■ **EXERCISE INSTRUCTIONS**:
Pictures do not belong in your copy. Repeat all the other data exactly.

■ **RECORDS FOR THIS EXERCISE**:
-----

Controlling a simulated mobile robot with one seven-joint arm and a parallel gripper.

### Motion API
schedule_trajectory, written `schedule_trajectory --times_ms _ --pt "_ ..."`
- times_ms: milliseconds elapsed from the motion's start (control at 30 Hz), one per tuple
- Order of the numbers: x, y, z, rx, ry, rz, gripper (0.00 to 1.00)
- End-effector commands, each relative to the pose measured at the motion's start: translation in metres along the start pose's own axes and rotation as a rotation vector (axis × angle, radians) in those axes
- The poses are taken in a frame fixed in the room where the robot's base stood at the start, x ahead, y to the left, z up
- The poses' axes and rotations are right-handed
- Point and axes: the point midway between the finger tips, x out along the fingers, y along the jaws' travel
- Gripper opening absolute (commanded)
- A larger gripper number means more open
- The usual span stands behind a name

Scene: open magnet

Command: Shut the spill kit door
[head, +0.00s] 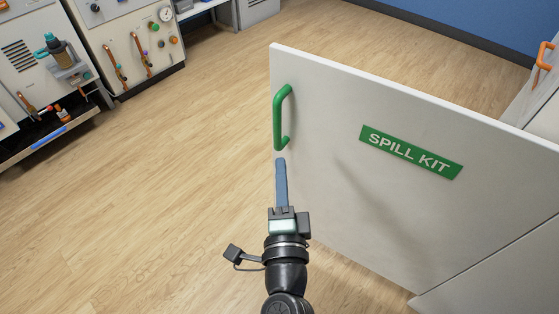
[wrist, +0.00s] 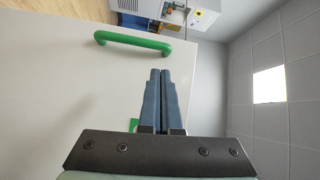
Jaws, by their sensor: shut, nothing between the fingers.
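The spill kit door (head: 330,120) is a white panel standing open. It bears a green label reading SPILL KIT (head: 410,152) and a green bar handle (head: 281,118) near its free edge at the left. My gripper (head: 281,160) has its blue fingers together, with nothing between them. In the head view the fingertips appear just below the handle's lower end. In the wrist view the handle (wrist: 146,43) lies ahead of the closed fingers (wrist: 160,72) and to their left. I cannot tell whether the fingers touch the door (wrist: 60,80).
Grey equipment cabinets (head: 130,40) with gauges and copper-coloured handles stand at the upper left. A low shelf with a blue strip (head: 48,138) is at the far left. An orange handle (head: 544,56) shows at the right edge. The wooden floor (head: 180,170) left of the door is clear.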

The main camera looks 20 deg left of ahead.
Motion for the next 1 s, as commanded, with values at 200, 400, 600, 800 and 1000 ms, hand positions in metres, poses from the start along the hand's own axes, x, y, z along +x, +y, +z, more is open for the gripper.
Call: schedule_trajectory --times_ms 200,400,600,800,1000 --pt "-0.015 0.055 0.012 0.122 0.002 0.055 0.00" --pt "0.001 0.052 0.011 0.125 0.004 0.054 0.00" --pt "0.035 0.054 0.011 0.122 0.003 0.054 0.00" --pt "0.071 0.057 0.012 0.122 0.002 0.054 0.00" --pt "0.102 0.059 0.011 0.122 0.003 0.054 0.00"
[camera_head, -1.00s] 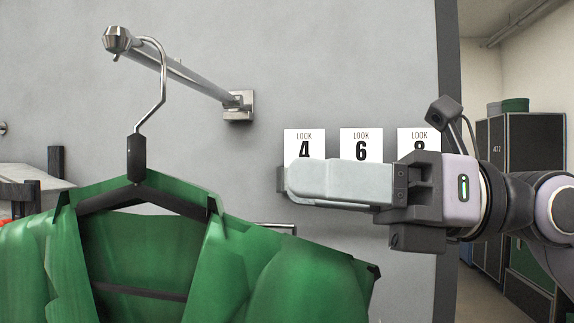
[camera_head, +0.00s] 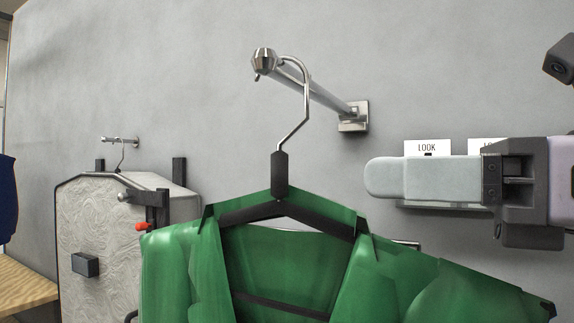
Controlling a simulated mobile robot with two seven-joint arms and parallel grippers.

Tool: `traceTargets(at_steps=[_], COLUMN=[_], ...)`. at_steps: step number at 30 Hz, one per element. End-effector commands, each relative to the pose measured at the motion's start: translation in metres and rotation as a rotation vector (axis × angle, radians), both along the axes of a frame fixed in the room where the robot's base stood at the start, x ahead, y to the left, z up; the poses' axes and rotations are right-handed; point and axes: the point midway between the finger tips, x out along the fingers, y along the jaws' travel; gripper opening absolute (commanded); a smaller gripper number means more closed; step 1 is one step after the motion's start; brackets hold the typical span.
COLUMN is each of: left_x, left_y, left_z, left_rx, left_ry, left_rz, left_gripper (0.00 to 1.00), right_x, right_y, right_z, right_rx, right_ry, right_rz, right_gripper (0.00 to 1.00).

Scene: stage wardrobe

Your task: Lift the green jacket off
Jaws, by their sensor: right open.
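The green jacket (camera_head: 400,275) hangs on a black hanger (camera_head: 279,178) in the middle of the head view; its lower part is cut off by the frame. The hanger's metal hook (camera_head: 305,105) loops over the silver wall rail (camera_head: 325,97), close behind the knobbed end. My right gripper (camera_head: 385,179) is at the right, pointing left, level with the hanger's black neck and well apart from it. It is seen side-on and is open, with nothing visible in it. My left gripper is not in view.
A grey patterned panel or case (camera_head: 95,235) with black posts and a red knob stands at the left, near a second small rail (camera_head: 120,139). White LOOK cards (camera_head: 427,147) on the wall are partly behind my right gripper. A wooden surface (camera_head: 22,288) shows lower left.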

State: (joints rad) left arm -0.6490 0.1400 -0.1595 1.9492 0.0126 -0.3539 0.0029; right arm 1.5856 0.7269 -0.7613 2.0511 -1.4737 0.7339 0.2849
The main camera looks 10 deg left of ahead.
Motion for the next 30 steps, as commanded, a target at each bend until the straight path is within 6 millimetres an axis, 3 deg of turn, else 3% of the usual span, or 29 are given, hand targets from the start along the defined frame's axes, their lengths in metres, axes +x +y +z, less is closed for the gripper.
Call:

-----

■ **SOLVED PROBLEM**:
Controlling a simulated mobile robot with one seven-joint arm and a parallel gripper.

### Motion API
schedule_trajectory, written `schedule_trajectory --times_ms _ --pt "_ ..."`
- times_ms: milliseconds elapsed from the motion's start (control at 30 Hz), one per tuple
- Order of the numbers: x, y, z, rx, ry, rz, gripper (0.00 to 1.00)
- End-effector commands, each relative to the pose measured at the motion's start: translation in metres along the start pose's own axes and rotation as a rotation vector (axis × angle, radians) in those axes
- The poses are taken in a frame fixed in the room where the robot's base stood at the start, x ahead, y to the left, z up
- The poses' axes and rotations are right-handed
- Point and axes: the point midway between the finger tips, x out along the fingers, y along the jaws' travel
- Gripper opening absolute (commanded)
- A larger gripper number means more open
- The usual span stands behind a name

Scene: open magnet

Command: Shut the spill kit door
[head, +0.00s] 
[wrist, +0.00s] 
Jaws, by their sensor: shut, nothing between the fingers.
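The spill kit door (head: 330,120) is a white panel standing open. It bears a green label reading SPILL KIT (head: 410,152) and a green bar handle (head: 281,118) near its free edge at the left. My gripper (head: 281,160) has its blue fingers together, with nothing between them. In the head view the fingertips appear just below the handle's lower end. In the wrist view the handle (wrist: 146,43) lies ahead of the closed fingers (wrist: 160,72) and to their left. I cannot tell whether the fingers touch the door (wrist: 60,80).
Grey equipment cabinets (head: 130,40) with gauges and copper-coloured handles stand at the upper left. A low shelf with a blue strip (head: 48,138) is at the far left. An orange handle (head: 544,56) shows at the right edge. The wooden floor (head: 180,170) left of the door is clear.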

The main camera looks 20 deg left of ahead.
Motion for the next 1 s, as commanded, with values at 200, 400, 600, 800 and 1000 ms, hand positions in metres, poses from the start along the hand's own axes, x, y, z along +x, +y, +z, more is open for the gripper.
Call: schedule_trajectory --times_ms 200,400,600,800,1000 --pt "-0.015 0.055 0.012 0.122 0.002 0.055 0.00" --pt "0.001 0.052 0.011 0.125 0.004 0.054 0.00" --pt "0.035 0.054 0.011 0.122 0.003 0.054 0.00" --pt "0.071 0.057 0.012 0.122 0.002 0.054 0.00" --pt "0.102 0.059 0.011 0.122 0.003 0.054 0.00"
[camera_head, -1.00s] 
[camera_head, +0.00s] 
Controlling a simulated mobile robot with two seven-joint arms and parallel grippers.

Tool: `traceTargets(at_steps=[_], COLUMN=[_], ...)`. at_steps: step number at 30 Hz, one per element. End-effector commands, each relative to the pose measured at the motion's start: translation in metres and rotation as a rotation vector (axis × angle, radians), both along the axes of a frame fixed in the room where the robot's base stood at the start, x ahead, y to the left, z up; the poses' axes and rotations are right-handed; point and axes: the point midway between the finger tips, x out along the fingers, y along the jaws' travel; gripper opening absolute (commanded); a smaller gripper number means more closed; step 1 is one step after the motion's start; brackets hold the typical span.
COLUMN is each of: left_x, left_y, left_z, left_rx, left_ry, left_rz, left_gripper (0.00 to 1.00), right_x, right_y, right_z, right_rx, right_ry, right_rz, right_gripper (0.00 to 1.00).

Scene: stage wardrobe

Your task: Lift the green jacket off
Jaws, by their sensor: right open.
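The green jacket (camera_head: 400,275) hangs on a black hanger (camera_head: 279,178) in the middle of the head view; its lower part is cut off by the frame. The hanger's metal hook (camera_head: 305,105) loops over the silver wall rail (camera_head: 325,97), close behind the knobbed end. My right gripper (camera_head: 385,179) is at the right, pointing left, level with the hanger's black neck and well apart from it. It is seen side-on and is open, with nothing visible in it. My left gripper is not in view.
A grey patterned panel or case (camera_head: 95,235) with black posts and a red knob stands at the left, near a second small rail (camera_head: 120,139). White LOOK cards (camera_head: 427,147) on the wall are partly behind my right gripper. A wooden surface (camera_head: 22,288) shows lower left.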

State: (joints rad) left arm -0.6490 0.1400 -0.1595 1.9492 0.0126 -0.3539 0.0029; right arm 1.5856 0.7269 -0.7613 2.0511 -1.4737 0.7339 0.2849
The main camera looks 10 deg left of ahead.
Motion for the next 30 steps, as commanded, a target at each bend until the straight path is within 6 millimetres an axis, 3 deg of turn, else 3% of the usual span, or 29 are given, hand targets from the start along the defined frame's axes, their lengths in metres, axes +x +y +z, less is closed for the gripper.
Call:

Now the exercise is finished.